= INSTRUCTIONS FOR THE TASK =
Below are records; state how many of their lines hold the word "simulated", and give only the figure.

= Rows from a robot dataset =
------------

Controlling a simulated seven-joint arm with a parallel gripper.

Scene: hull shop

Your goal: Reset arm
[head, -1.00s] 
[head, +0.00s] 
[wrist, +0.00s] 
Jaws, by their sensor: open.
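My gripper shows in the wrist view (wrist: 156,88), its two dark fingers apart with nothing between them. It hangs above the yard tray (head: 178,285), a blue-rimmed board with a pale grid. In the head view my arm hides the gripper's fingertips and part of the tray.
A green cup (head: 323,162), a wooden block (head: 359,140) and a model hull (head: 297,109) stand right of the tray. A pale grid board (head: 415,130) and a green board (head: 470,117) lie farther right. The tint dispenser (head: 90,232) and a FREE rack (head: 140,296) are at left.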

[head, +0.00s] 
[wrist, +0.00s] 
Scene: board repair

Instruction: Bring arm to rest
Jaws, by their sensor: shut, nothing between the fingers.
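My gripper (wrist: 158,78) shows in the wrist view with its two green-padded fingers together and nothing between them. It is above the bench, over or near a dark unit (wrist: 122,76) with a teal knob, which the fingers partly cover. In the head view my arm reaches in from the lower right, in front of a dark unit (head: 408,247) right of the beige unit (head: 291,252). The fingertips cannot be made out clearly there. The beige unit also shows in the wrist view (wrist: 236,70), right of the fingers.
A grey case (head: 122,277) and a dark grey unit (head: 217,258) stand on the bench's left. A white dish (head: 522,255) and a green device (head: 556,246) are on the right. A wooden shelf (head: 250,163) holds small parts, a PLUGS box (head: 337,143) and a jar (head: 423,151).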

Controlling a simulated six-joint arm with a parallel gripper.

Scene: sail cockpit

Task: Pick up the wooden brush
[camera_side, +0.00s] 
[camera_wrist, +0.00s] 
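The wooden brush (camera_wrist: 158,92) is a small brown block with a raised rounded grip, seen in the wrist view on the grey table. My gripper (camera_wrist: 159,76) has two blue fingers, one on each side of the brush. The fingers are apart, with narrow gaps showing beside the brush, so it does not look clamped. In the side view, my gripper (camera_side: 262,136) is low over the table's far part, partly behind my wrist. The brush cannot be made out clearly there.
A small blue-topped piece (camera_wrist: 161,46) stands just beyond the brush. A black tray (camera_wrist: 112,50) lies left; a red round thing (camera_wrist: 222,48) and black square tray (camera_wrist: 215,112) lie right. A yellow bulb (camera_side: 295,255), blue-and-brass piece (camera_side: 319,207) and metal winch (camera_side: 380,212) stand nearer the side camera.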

------------

= RESULT FOR THIS EXERCISE =
2